Residual research still owed before Phase 2/3 implementation: the servo /
loop-filter behavior, holdover and error-bound estimation, and suspend/resume
clock recovery are the highest-risk underspecified areas and should be deepened
in that note (or a follow-on) rather than fixed by this proposal's sketch.

## Relevant Proposals

- [Certificates and TLS](certificates-and-tls-proposal.md) — TLS validation
  delegates certificate validity-window checks to a granted `WallClock`.
- [OIDC and OAuth2](oidc-and-oauth2-proposal.md) — Token expiry checks
  (`exp`, `iat`, `nbf`) use a granted `WallClock` with at least
  `measuredBootMonotonic` provenance.
- [WASI Host Adapter](wasi-host-adapter-proposal.md) — Phase W.3+
  `clock_time_get(CLOCKID_REALTIME)` backed by a per-instance `WallClock` cap.
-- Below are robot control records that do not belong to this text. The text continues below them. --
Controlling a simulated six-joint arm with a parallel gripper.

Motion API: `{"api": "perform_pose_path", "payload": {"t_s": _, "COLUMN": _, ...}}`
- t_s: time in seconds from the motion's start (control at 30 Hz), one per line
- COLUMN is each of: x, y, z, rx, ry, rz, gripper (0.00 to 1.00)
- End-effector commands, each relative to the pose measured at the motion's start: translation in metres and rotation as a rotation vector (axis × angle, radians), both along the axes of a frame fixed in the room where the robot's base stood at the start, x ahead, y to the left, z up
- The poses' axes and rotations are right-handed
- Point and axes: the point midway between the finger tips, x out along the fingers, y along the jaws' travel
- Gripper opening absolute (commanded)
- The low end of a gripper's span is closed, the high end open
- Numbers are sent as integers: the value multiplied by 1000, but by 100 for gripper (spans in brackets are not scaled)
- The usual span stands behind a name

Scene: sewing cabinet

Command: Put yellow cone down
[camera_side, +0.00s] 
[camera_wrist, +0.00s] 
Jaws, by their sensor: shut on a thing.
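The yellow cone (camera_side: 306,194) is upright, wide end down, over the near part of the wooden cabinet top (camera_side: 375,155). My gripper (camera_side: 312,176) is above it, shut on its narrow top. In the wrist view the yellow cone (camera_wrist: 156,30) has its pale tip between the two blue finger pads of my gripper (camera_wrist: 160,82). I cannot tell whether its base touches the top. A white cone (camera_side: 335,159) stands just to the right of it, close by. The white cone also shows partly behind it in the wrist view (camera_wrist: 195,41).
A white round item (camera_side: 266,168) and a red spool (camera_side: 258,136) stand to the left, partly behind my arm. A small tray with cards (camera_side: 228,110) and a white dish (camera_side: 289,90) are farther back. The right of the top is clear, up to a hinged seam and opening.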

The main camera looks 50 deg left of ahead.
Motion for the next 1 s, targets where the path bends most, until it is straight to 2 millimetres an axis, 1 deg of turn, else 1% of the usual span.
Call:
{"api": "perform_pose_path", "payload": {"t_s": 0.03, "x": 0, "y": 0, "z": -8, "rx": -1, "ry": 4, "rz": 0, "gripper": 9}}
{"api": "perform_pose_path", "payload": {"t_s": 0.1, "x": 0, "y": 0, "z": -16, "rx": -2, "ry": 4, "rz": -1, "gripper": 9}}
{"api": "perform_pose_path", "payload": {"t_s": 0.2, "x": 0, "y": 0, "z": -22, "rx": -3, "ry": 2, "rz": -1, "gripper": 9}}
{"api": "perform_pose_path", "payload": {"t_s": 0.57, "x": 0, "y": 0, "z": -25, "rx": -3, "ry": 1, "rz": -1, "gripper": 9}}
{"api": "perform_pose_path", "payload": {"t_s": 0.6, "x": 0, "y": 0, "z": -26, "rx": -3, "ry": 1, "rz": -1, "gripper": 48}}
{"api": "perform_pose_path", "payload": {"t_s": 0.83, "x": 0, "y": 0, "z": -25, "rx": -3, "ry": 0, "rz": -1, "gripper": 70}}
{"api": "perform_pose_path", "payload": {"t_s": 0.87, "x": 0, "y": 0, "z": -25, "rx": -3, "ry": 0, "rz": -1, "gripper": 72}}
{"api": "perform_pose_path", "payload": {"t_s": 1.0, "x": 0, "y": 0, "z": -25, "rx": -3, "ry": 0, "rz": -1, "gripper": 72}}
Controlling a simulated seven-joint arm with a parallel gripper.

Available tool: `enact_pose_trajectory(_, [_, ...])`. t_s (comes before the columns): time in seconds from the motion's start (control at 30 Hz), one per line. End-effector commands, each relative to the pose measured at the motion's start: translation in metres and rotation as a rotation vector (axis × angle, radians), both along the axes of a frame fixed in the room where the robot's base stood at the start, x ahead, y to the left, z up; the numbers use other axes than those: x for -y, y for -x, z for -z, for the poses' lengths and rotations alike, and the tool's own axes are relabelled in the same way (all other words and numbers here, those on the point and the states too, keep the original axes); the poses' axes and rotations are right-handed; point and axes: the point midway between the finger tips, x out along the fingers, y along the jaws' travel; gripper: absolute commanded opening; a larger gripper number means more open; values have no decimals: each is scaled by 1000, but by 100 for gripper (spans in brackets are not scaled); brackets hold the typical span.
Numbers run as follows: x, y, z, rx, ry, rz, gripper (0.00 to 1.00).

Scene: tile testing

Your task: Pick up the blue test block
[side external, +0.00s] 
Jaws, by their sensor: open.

- [Cloud Metadata](cloud-metadata-proposal.md) — Cloud instance launch time
  delivered through the metadata capability; the `WallClock` seed path
  integrates with this bootstrap.
- [System Monitoring](system-monitoring-proposal.md) — Audit records carry
  `ClockProvenance`-labeled timestamps from the audit service's own `WallClock`
  read at ingestion.
- [Storage and Naming](storage-and-naming-proposal.md) — Timezone and locale
  data delivered as a read-only `Directory` cap, not an ambient environment.